Your task is to transcribe the records exactly, skipping every image.

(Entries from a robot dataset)
>> START

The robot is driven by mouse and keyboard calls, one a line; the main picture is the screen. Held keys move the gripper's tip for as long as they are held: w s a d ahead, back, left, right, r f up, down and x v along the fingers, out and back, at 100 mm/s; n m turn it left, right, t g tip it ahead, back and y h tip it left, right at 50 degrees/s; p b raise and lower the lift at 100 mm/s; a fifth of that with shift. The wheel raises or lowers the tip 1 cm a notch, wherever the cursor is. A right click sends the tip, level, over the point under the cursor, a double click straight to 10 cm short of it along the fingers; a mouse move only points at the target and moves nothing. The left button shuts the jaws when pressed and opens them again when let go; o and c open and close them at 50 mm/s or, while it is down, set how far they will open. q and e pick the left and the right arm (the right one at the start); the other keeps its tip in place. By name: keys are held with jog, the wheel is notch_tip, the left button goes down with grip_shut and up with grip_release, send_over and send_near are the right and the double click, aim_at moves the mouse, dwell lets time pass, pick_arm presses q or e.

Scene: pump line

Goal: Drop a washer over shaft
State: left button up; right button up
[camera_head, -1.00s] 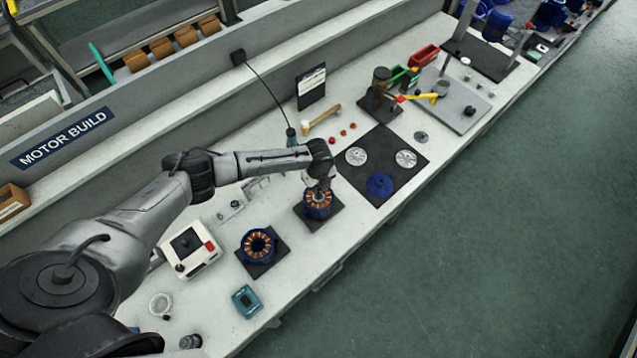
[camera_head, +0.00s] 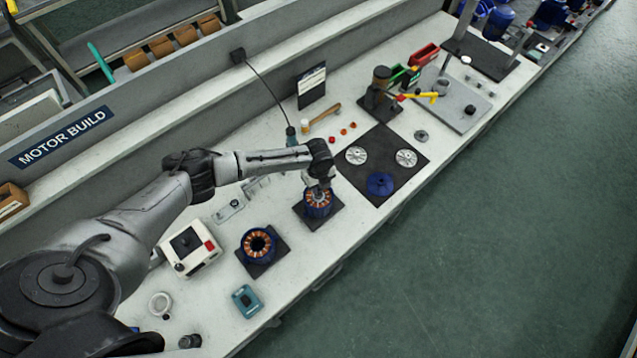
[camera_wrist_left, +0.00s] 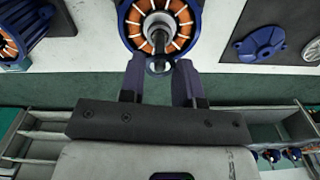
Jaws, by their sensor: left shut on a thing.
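A blue motor housing with copper windings (camera_head: 318,204) stands on a dark pad under my left gripper (camera_head: 320,186). In the left wrist view the same housing (camera_wrist_left: 128,22) is at the top, with a metal shaft (camera_wrist_left: 158,38) rising from its centre. My left gripper (camera_wrist_left: 161,78) is shut on a small ring-shaped washer (camera_wrist_left: 160,67), seen between the fingertips. The washer appears just beside the shaft end in that view; I cannot tell their height gap. The arm hides the washer in the head view. My right gripper is not in view.
A second wound housing (camera_head: 258,246) sits on a pad to the left. A black mat (camera_head: 382,150) with silver discs and a blue cover (camera_head: 380,184) lies to the right. A white box (camera_head: 190,248) and a teal block (camera_head: 247,300) stand nearer.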

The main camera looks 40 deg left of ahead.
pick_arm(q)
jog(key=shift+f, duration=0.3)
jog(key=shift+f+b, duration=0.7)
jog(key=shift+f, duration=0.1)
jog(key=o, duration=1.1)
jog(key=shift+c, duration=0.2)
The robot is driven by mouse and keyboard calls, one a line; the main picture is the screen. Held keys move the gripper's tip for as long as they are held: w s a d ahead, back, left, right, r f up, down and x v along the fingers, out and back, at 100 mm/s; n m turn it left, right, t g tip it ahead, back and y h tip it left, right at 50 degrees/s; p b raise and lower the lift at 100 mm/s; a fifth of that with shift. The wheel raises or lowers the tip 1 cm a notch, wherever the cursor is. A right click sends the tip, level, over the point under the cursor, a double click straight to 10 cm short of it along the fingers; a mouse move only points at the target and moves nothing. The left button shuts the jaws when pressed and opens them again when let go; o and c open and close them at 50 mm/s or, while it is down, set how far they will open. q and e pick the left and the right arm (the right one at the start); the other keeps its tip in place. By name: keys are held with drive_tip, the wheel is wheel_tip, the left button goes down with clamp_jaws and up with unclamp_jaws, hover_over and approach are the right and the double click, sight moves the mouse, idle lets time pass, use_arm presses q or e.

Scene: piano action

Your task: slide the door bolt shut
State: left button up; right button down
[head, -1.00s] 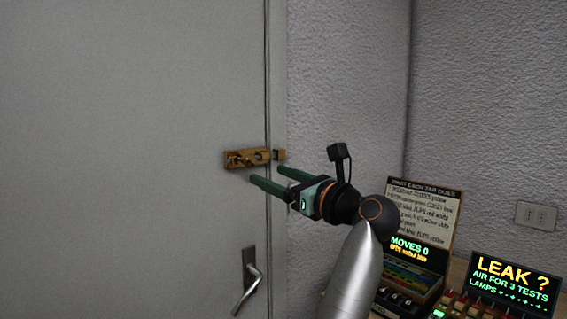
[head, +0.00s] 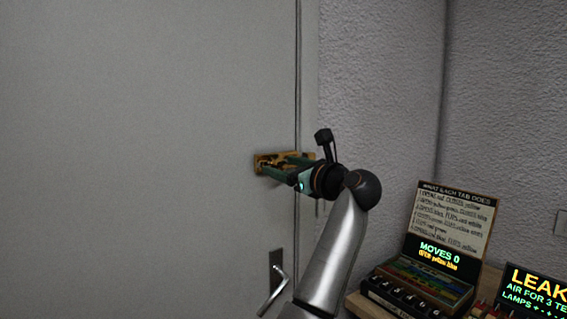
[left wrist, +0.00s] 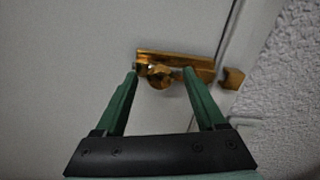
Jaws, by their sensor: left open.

>> END

> _Solved exercise_
The robot is driven by mouse and keyboard calls, one a line; the main picture is the screen. Held keys move the gripper's tip for as long as they are held: w s a d ahead, back, left, right, r f up, down and x v along the fingers, out and back, at 100 mm/s; n m turn it left, right, t g tip it ahead, back and y h tip it left, right at 50 degrees/s; p b raise and lower the lift at 100 mm/s; a fifth of that with shift. The wheel raises or lowers the tip 1 cm a notch, wherever the cursor is. A right click sends the tip, level, over the point under the cursor, a double click straight to 10 cm short of it along the fingers; a mouse move only points at the target and moves nothing. The left button shuts the jaws when pressed and opens them again when let go; o and c open and close them at 50 mm/s or, while it is down, set how far they will open. q and e pick the left and the right arm (the right one at the start); the other keeps its tip in place. By name: keys are held with jog, the wheel is notch_tip, the left button goes down with grip_shut and up with grip_release, send_over and send_near are the right and the double click, aim_at moves the mouse, dwell lets time pass, pick_arm presses q or e.

Scene: pump line

Goal: Drop a washer over shaft
State: left button up; right button up
[camera_head, -1.00s] 
[camera_head, +0.00s] 
[camera_wrist_left, +0.00s] 
Jaws, by their sensor: left shut on a thing.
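A blue motor housing with copper windings (camera_head: 318,204) stands on a dark pad under my left gripper (camera_head: 320,186). In the left wrist view the same housing (camera_wrist_left: 128,22) is at the top, with a metal shaft (camera_wrist_left: 158,38) rising from its centre. My left gripper (camera_wrist_left: 161,78) is shut on a small ring-shaped washer (camera_wrist_left: 160,67), seen between the fingertips. The washer appears just beside the shaft end in that view; I cannot tell their height gap. The arm hides the washer in the head view. My right gripper is not in view.
A second wound housing (camera_head: 258,246) sits on a pad to the left. A black mat (camera_head: 382,150) with silver discs and a blue cover (camera_head: 380,184) lies to the right. A white box (camera_head: 190,248) and a teal block (camera_head: 247,300) stand nearer.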

The main camera looks 40 deg left of ahead.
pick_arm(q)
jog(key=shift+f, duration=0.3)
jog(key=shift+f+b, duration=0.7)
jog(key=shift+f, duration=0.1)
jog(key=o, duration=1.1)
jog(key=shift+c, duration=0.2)
The robot is driven by mouse and keyboard calls, one a line; the main picture is the screen. Held keys move the gripper's tip for as long as they are held: w s a d ahead, back, left, right, r f up, down and x v along the fingers, out and back, at 100 mm/s; n m turn it left, right, t g tip it ahead, back and y h tip it left, right at 50 degrees/s; p b raise and lower the lift at 100 mm/s; a fifth of that with shift. The wheel raises or lowers the tip 1 cm a notch, wherever the cursor is. A right click sends the tip, level, over the point under the cursor, a double click straight to 10 cm short of it along the fingers; a mouse move only points at the target and moves nothing. The left button shuts the jaws when pressed and opens them again when let go; o and c open and close them at 50 mm/s or, while it is down, set how far they will open. q and e pick the left and the right arm (the right one at the start); the other keeps its tip in place. By name: keys are held with drive_tip, the wheel is wheel_tip, the left button goes down with clamp_jaws and up with unclamp_jaws, hover_over and approach are the right and the double click, sight moves the mouse, idle lets time pass, use_arm presses q or e.

Scene: piano action

Your task: slide the door bolt shut
State: left button up; right button down
[head, -1.00s] 
[head, +0.00s] 
[left wrist, +0.00s] 
Jaws, by their sensor: left open.

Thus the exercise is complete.